The best data quality examples are those that we encounter daily. Today I went to the dry cleaners to pick up my suit and what did I find? A great example of unclean data at the dry cleaners! I handed my ticket to the lady, who I later found out was the owner, and she initiated a friendly conversation about the name on the ticket while advancing the dry cleaner conveyor (the rack that holds hundreds of garments that have been cleaned and are ready for pickup). As #110 on the conveyor arrived, she verbally acknowledged that my suit was not there- which I clearly saw with my own eyes. At this point I have to admit I shifted uneasily wondering if there was going to be a problem. Very calmly however, she looked at the number, cross referenced a few other documents (the carbon copies of the order that she had pinned to the wall) and then advanced the conveyor to #210, where to my surprise- not so much hers- my suit was hanging. She calmly handed me the clothes and scratched out the #110 and replaced it with #210 with a wry smile of satisfaction.
Below I have provided a graphical illustration of the conveyor and the numbers discussed (sometimes the best way to solve quality issues is to draw them out). As you can see, the conveyor has a numbering system from 1 to 500, thereby allowing for a total of 500 positions to hang clean clothes.
Although this process is much simpler than a multi hundred-million dollar software application with hundreds of application developers and thousands of sales agent interactions on a daily basis- I still found the parallels very apparent.
- This conveyor represented a finite domain of values from 1 to 500, somewhat akin to a unique numbering system for sales agents within a financial institution.
- There were additional documents (receipts pinned on the wall) that acted as controls and transactions with reference documentation.
- The system (conveyor numbering in this case) had a correlation with some real-world tangible object, which included hundreds of clothes, and specifically my suit.
At this point you likely want me to get to the point, so let me introduce the Conformed Dimensions of Data Quality that can be illustrated here.

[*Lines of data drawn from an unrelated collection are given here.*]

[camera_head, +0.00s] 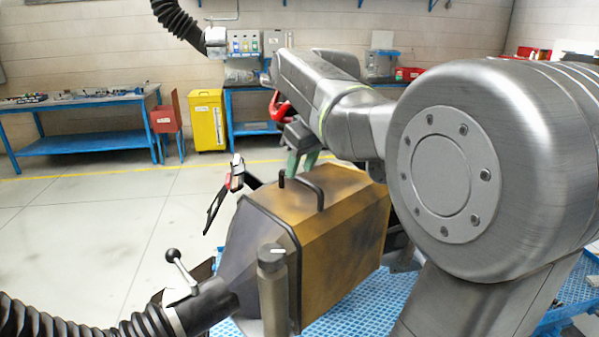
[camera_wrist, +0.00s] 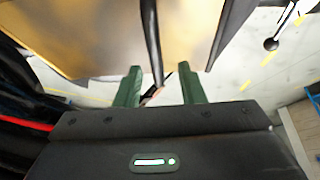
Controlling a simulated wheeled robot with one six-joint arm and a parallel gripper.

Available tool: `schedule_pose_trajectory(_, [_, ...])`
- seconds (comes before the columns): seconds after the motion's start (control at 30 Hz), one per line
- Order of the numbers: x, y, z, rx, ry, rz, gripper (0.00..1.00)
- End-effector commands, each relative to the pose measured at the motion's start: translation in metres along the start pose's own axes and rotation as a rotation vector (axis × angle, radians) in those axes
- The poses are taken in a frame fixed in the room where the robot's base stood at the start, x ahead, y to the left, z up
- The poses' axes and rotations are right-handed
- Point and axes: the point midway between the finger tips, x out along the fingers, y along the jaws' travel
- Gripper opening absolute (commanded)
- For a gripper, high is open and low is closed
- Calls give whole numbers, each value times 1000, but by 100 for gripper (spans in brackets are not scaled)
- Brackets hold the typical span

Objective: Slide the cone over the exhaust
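The cone (camera_head: 340,225) is a brown-gold, box-like hood with a dark tapering end (camera_head: 250,238) towards the hose. A black bar handle (camera_head: 305,182) arches over its top. My gripper (camera_head: 302,163) has green fingers and is just above and behind the handle. In the wrist view, the fingers (camera_wrist: 160,88) are apart, with a black bar (camera_wrist: 151,40), which looks like the handle, showing between them and a gap on each side. Nothing is held. I cannot make out the exhaust; the hood and my arm hide much of that area.
A ribbed black hose (camera_head: 70,322) with a lever (camera_head: 180,268) joins the hood at lower left. A dark part with a plate (camera_head: 215,208) juts out beyond the hood. Blue grating (camera_head: 350,318) lies below. A yellow bin (camera_head: 207,120) and workbench (camera_head: 85,100) stand far back; floor at left is clear.

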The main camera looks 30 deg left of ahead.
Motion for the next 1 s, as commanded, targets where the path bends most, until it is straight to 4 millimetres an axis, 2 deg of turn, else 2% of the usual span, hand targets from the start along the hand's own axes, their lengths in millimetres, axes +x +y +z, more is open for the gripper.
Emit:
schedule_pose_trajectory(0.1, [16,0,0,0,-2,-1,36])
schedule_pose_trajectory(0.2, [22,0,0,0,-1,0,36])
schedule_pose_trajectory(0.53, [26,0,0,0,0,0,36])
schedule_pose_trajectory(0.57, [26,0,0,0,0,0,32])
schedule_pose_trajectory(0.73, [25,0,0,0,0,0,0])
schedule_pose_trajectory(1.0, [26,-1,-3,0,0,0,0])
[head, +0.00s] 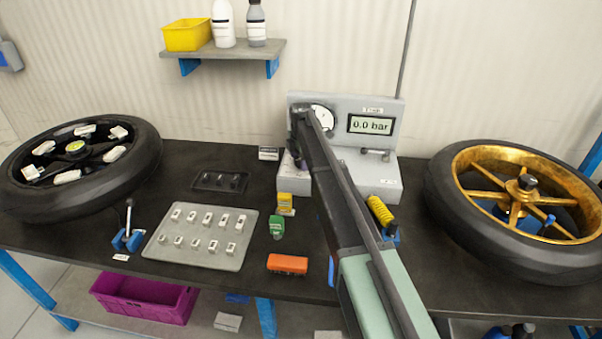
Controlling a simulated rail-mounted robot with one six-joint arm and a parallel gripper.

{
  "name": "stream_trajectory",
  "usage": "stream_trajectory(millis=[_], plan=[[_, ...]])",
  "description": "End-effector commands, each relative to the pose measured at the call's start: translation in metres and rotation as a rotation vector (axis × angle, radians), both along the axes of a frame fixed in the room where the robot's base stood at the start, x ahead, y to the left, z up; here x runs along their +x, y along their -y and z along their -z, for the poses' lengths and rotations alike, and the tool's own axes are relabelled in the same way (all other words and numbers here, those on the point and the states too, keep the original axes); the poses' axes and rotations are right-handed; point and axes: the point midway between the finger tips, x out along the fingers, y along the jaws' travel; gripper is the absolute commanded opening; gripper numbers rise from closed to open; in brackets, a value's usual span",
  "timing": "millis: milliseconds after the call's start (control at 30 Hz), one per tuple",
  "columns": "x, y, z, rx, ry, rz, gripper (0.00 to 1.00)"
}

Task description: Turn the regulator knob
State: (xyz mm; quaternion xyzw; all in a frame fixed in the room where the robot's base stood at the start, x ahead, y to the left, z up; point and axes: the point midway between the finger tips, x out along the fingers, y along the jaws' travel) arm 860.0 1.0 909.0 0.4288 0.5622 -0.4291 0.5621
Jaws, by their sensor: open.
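The grey test unit (381,104) stands at the back of the bench, with a round gauge (322,117) and a display (371,125) reading 0.0 bar. My arm reaches up across the unit's left half. My gripper (299,160) is at the unit's left front, small and dark against the arm, with its jaws open. I cannot make out the regulator knob; the arm and gripper cover the part of the unit around them. No contact between gripper and unit can be made out.
A small lever valve (376,153) is on the unit's right side. A black wheel (140,178) lies left, a gold-rimmed wheel (450,225) right. A grey tray (200,251) of small white parts, an orange block (287,264) and a yellow coil (380,210) are on the bench.

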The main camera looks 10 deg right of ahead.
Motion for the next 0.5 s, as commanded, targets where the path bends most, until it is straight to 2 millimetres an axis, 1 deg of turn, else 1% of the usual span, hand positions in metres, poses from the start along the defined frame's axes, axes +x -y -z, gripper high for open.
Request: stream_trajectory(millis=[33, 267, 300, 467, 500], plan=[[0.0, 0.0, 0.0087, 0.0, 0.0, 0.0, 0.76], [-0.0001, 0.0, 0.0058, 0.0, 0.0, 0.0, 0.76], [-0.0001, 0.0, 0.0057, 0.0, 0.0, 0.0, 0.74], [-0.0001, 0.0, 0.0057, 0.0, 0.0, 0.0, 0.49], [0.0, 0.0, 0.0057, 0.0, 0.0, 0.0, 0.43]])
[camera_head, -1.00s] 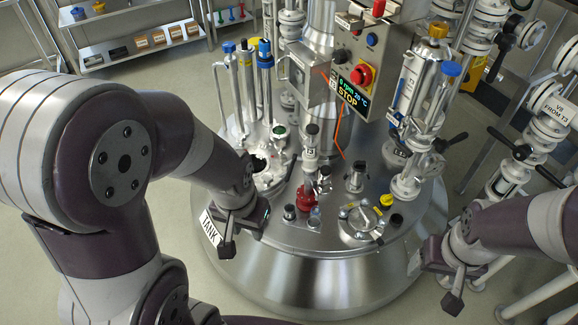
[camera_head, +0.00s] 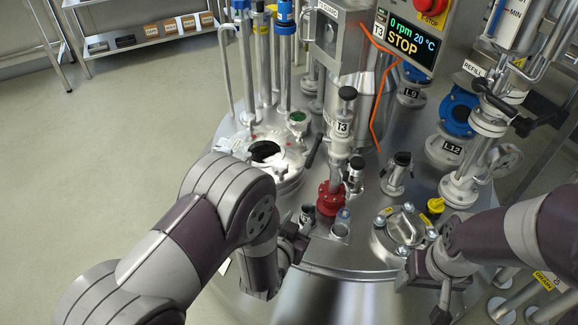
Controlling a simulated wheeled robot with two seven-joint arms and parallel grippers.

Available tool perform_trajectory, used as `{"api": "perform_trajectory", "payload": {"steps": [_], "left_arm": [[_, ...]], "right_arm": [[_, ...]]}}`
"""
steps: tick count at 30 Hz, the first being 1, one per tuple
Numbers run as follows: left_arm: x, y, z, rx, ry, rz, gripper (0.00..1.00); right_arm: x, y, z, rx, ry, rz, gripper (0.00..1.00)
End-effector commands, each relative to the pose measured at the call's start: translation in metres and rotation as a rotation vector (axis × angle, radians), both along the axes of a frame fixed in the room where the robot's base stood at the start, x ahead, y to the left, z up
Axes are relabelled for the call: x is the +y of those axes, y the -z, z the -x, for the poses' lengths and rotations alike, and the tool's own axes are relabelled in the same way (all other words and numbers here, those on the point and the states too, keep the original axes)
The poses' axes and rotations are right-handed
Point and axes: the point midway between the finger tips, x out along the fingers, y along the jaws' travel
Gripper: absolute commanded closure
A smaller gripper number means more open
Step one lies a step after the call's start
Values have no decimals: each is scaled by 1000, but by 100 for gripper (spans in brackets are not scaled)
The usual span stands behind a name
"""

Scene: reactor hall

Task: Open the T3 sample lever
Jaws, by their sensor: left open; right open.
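The T3 sample valve (camera_head: 342,130) stands upright on the tank lid, with a white T3 tag, a black knob on top and a red flange (camera_head: 331,198) at its foot. A dark lever (camera_head: 313,151) slants from its left side; I cannot tell its exact setting. My left gripper (camera_head: 298,243) is open and empty, low in front of the valve and left of the red flange, apart from the lever. My left arm hides part of the tank lid. My right gripper (camera_head: 440,295) is open and empty at the lower right, beyond the lid's front edge.
An open round port (camera_head: 267,154) lies left of the valve. A clamped round cover (camera_head: 400,228) and a yellow cap (camera_head: 435,206) stand to its right. The control box with its STOP display (camera_head: 408,42) hangs above. An orange cable (camera_head: 386,90) runs down behind the valve.

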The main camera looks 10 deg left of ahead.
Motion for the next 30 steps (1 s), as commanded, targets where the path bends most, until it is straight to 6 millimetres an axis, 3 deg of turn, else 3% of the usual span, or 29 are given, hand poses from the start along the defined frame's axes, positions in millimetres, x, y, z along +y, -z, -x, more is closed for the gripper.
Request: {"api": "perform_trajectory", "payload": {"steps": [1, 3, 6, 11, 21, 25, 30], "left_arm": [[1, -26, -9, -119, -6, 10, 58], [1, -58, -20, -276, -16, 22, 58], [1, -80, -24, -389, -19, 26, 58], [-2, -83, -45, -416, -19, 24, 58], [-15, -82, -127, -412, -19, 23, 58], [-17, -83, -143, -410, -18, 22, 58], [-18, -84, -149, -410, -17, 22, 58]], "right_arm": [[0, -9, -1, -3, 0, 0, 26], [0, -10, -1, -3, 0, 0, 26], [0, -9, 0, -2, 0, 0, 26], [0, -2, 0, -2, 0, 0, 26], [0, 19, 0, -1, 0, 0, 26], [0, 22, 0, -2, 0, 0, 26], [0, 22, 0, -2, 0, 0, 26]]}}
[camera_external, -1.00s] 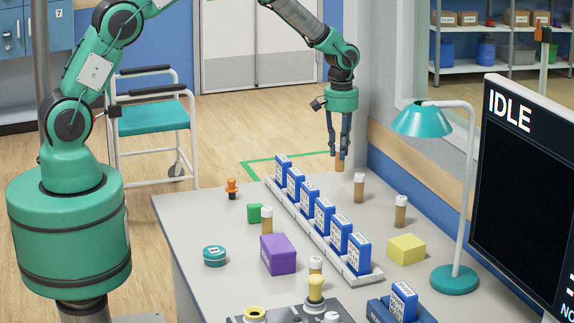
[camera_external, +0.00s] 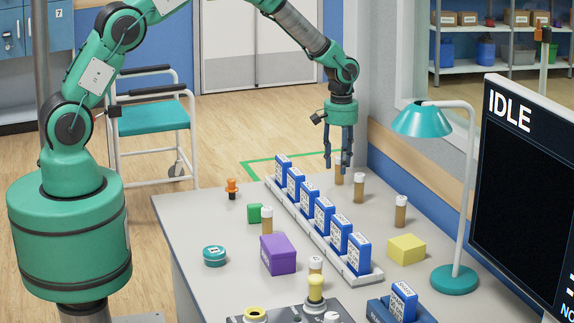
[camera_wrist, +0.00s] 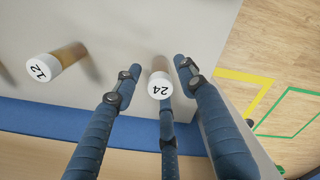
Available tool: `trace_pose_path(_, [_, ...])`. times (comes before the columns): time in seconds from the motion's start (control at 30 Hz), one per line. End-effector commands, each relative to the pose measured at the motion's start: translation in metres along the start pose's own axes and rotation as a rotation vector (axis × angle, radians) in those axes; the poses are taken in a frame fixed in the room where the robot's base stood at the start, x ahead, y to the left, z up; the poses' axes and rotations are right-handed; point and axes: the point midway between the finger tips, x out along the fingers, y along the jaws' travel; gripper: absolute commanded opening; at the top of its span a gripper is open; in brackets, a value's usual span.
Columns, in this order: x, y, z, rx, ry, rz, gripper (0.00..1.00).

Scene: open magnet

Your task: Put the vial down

Following each dimension listed below is the underlying concept that can be used to further refine our segmentation of quality and help determine what metrics are suitable for measuring quality.
- Validity,Validity measures whether a value conforms to a preset standard.
- Values in Specified Range, Values must be between some lower number and some higher number.
We could evaluate the data that was recorded on the receipt, #110, which does fall within the valid range of values that can be observed on the conveyor, so it is plausible that my suit is hanging there somewhere. When evaluating the quality of data using validity an analyst can very quickly identify a frequently occurring error. For instance, if the number on the ticket said #40000 (well beyond the specified range as documented in the illustration above), the error would have been quickly identified. In the DQ field this evaluation of validity could have been quickly identified in bulk through the use of a data profiler which typically provides you the ability to explore observed domains or test for them.
- Integrity, Integrity measures the structural or relational quality of data sets.
- Referential Integrity, Referential integrity measures whether if when a value (foreign key) is used it must reference an existing key (primary key) in the parent table.
Like a well-tuned accounting system with controls, the way that the owner orders the transactional receipts (albeit on the wall) and links them via a unique receipt number, enables her to associate the line item detail (1 suit jacket, 1 pair of pants...etc) with the items on the conveyor. This enabled her to eliminate other items nearby that didn't include a man's jacket and pants.
At this point, however, she leveraged her institutional knowledge, she recalled that sometimes when staff place the clothes on the conveyor, they accidentally put them in the wrong position- but usually off by one digit (aka 210, 310, or 410 instead of 110). Because this is a single proprietor operation- and she personally knows the tricks to find the clothes- the solution is relatively straight forward. In a multi-billion dollar revenue organization with hundreds of departments and petabytes of structured (let along unstructured data) institutional knowledge is harder to find. This is why documentation- at a much larger scale is so important in larger organizations. Tools that enable better data management in terms of documentation include a metadata repository that lists the definitions of each field (e.g. the identifiers in the 1-500 domain). Or another effective tool is the use of an IT defect ticket system linked to the metadata repository fields providing the association between a data field in question and data quality defects filed in the past.
Lastly, but perhaps most importantly, the use of a unique identifier for each dry cleaning order links a number (its associated documentation) with the real-world item on the conveyor. This illustrates the Accuracy dimension's under lying concept of Agree with Real-world.
- Accuracy, Accuracy measures the degree to which data factually represents its associated real-world object, event, concept or alternatively matches the agreed upon source(s).
- Agree with Real-world, Degree that data factually represents its associated real-world object, event, or concept.
In conclusion, when you are learning the dimensions of data quality it helps to print the list of Conformed Dimensions and Underlying Concepts (here) and then run through which ones are most appropriate to measure the quality of the data available versus your expectations. A word of advice, don't try to use all of them at once, rather pick two or three that best fit your situation and provide the definitions of these to others when you explain the issue. As you begin to use them in context you'll begin to understand the truly multi-dimensional nature of data quality.